# SOURCE DATA:
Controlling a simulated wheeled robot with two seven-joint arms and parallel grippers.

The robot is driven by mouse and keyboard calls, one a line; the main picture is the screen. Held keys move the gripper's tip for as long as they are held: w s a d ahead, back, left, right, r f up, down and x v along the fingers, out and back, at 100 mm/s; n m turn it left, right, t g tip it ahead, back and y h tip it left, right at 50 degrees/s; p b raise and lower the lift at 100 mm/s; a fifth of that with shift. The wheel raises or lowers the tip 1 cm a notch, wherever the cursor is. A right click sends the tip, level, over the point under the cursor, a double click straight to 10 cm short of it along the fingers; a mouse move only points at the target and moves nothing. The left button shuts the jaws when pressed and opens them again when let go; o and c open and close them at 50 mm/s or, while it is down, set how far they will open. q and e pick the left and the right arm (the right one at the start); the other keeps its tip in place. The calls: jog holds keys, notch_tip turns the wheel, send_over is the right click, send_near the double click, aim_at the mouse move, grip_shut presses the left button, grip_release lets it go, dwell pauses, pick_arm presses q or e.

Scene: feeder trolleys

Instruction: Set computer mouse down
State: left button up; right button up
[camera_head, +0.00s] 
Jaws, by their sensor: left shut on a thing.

# WORK TO COMPLETE:
Everything from the line with "Instruction: Set computer mouse down" through the last line of the material above should be echoed exactly, and nothing else.

# RIGHT ANSWER:
Instruction: Set computer mouse down
State: left button up; right button up
[camera_head, +0.00s] 
Jaws, by their sensor: left shut on a thing.

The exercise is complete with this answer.